### ENTRIES SHOWN

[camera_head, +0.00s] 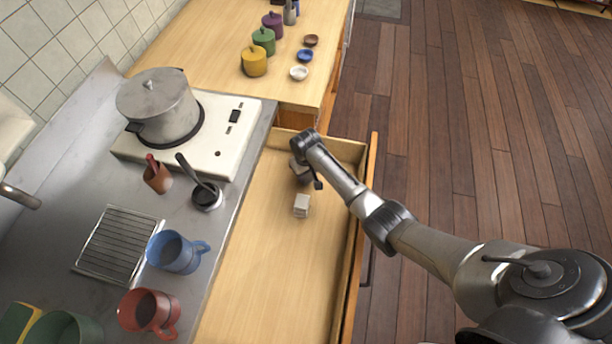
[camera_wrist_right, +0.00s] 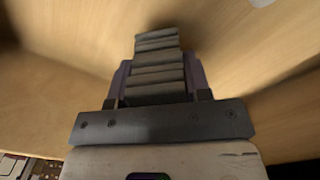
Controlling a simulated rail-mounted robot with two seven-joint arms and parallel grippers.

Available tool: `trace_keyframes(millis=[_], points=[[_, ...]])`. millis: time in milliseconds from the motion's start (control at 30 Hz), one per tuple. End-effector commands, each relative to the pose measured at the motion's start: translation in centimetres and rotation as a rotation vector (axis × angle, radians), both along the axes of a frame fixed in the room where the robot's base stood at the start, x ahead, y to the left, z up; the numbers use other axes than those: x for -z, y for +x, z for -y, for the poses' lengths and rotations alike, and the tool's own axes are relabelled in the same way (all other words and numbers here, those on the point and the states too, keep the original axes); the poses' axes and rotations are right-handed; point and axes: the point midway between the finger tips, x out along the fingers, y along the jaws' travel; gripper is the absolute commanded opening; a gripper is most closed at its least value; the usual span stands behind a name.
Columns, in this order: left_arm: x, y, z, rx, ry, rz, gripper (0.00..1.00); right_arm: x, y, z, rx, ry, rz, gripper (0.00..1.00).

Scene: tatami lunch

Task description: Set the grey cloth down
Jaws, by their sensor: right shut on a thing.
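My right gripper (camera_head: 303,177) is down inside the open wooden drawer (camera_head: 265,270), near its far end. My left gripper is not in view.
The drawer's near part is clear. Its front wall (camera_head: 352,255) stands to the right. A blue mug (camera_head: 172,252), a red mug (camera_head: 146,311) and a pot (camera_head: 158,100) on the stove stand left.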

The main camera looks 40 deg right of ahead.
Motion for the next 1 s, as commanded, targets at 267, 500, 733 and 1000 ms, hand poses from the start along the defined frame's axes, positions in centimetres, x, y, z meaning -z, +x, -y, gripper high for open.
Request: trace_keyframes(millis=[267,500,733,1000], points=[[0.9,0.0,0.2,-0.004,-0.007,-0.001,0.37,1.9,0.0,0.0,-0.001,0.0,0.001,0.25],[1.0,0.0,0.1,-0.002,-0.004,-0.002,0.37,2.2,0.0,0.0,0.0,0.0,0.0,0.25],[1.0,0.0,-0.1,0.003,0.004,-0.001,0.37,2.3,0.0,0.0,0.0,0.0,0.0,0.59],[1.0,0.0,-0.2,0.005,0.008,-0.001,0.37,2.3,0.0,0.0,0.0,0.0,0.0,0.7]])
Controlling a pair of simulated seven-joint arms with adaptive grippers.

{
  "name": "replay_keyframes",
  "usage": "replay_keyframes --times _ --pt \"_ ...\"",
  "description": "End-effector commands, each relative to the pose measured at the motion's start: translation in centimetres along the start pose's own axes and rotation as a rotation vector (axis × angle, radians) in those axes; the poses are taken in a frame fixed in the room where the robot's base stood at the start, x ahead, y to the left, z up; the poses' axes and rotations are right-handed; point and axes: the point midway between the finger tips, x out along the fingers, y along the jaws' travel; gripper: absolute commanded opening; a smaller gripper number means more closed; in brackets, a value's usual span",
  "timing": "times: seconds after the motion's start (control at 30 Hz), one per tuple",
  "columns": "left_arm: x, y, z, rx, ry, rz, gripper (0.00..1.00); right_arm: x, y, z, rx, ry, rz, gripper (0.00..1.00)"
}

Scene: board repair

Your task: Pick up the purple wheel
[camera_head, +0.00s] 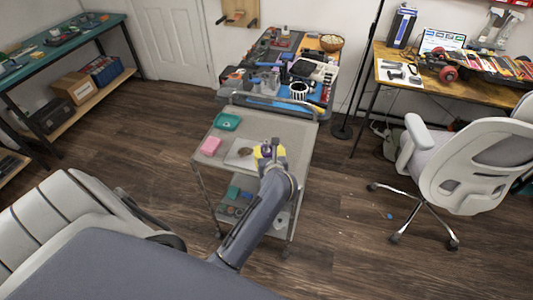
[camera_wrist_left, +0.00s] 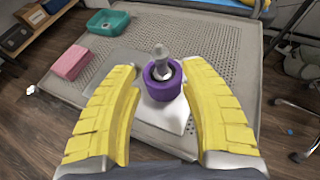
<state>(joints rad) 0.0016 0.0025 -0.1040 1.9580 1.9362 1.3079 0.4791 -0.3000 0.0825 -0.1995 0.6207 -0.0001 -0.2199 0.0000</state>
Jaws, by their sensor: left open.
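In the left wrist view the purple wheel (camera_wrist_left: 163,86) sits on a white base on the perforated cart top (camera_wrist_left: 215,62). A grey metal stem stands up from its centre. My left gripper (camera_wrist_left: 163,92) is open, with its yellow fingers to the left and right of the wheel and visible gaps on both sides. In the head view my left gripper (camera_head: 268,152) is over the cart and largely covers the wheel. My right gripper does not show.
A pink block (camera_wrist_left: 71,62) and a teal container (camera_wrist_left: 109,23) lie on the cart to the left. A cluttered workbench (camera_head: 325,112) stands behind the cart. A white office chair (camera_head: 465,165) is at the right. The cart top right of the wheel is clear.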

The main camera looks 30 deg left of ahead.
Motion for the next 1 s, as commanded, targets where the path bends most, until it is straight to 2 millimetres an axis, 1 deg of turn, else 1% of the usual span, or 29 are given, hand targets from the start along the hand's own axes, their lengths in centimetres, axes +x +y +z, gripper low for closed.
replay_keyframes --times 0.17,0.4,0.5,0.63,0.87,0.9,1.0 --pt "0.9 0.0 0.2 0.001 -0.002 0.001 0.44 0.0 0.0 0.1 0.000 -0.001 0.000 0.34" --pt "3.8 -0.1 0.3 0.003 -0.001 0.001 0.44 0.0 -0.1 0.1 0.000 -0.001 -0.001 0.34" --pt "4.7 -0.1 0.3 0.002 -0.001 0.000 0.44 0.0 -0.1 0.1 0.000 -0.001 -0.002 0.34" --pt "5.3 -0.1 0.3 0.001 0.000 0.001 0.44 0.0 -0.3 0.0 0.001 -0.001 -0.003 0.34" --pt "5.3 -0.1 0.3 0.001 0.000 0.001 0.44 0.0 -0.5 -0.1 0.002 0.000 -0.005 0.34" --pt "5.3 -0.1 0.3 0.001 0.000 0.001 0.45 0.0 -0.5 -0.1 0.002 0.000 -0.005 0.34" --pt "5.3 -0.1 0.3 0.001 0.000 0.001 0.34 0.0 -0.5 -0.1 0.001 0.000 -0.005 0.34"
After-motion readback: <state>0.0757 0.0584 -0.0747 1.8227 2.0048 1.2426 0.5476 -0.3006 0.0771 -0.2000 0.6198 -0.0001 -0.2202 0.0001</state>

######

▶ YOUR TASK
List the lines that contain the word "main".

▶ TASK OUTPUT
The main camera looks 40 deg right of ahead.
The main camera looks 30 deg left of ahead.

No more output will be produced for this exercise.